A second PC who was with PC Welch has not been charged as the CPS concluded there was no legal basis for prosecution.
Makayah had been given leading roles in productions at his south London theatre school and just weeks before his death auditioned for a part in a major new television series.
His 13-year-old twin sisters also appeared in a string of national advertising campaigns.
The three siblings all attended the Pop School and Stage Academy (PSSA) in Beckenham, south east London, and Makayah starred in a production of Wizard of Oz spin-off The Wiz not long before he died, in which his two sisters also appeared.
The young star had also performed at nearby Catford’s Broadway Theatre.
After the accident, around 20 passers-by were said to have rushed to lift the car in order for the twins to crawl free.

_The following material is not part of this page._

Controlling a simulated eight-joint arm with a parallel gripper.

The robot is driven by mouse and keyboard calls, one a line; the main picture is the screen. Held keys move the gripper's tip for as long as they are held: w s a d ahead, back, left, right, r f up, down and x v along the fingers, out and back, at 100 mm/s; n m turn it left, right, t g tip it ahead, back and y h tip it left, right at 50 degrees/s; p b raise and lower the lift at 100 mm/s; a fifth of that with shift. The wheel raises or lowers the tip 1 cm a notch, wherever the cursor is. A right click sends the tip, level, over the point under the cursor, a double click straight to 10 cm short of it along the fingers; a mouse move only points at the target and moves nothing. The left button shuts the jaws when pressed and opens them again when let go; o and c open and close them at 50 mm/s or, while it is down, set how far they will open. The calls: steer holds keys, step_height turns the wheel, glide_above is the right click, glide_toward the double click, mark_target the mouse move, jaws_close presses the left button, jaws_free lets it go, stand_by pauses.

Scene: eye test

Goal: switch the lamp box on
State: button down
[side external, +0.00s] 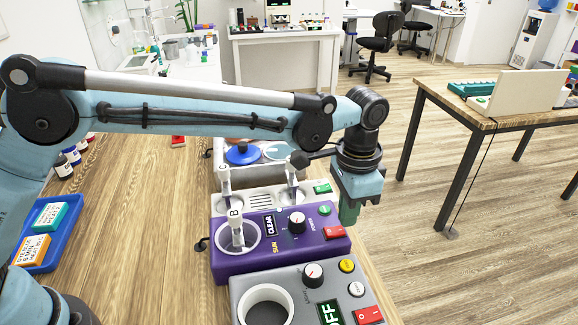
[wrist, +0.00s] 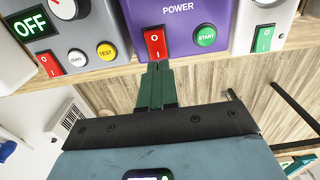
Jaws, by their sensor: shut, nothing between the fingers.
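The purple box (side external: 255,256) carries a CLEAR display, the word SUN, a knob, a green START button (wrist: 205,37) and a red rocker switch (wrist: 155,43) under the word POWER. No label reads lamp box; SUN suggests this one. The red switch also shows in the side view (side external: 335,232). My gripper (side external: 348,215) points down at the box's right front edge. In the wrist view its green fingers (wrist: 160,67) are shut and empty, with tips just below the red switch's near edge. I cannot tell if they touch it. A tube-like piece marked B (side external: 236,226) stands in the purple box's well.
A grey box (side external: 300,278) with an OFF display and a red switch (side external: 368,315) stands in front of the purple one. A white box behind has a green switch (side external: 322,188).

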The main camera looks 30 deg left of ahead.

After pleading guilty, Dobby was jailed for 12 years concurrently after admitting two counts of manslaughter as well as three years and four months in prison for causing serious injury by dangerous driving on August 31, 2016, and 16 months for dangerous driving five days earlier.
He was also banned from driving for 15 years and will have to retake a driving test.
The charges follow a year-long investigation by the Independent Office for Police Conduct (IOPC) which finished in August 2017.
In August 2017 the IOPC handed a file of evidence to the Crown Prosecution Service. The file related to both PC Welch and the other officer involved and their actions during and following the pursuit.
Then in June 2019 an inquest ruled Makayah and Ms Cooper were unlawfully killed by Dobby.
Welch will next appear at the Old Bailey on October 8 when a trial date is expected to be set.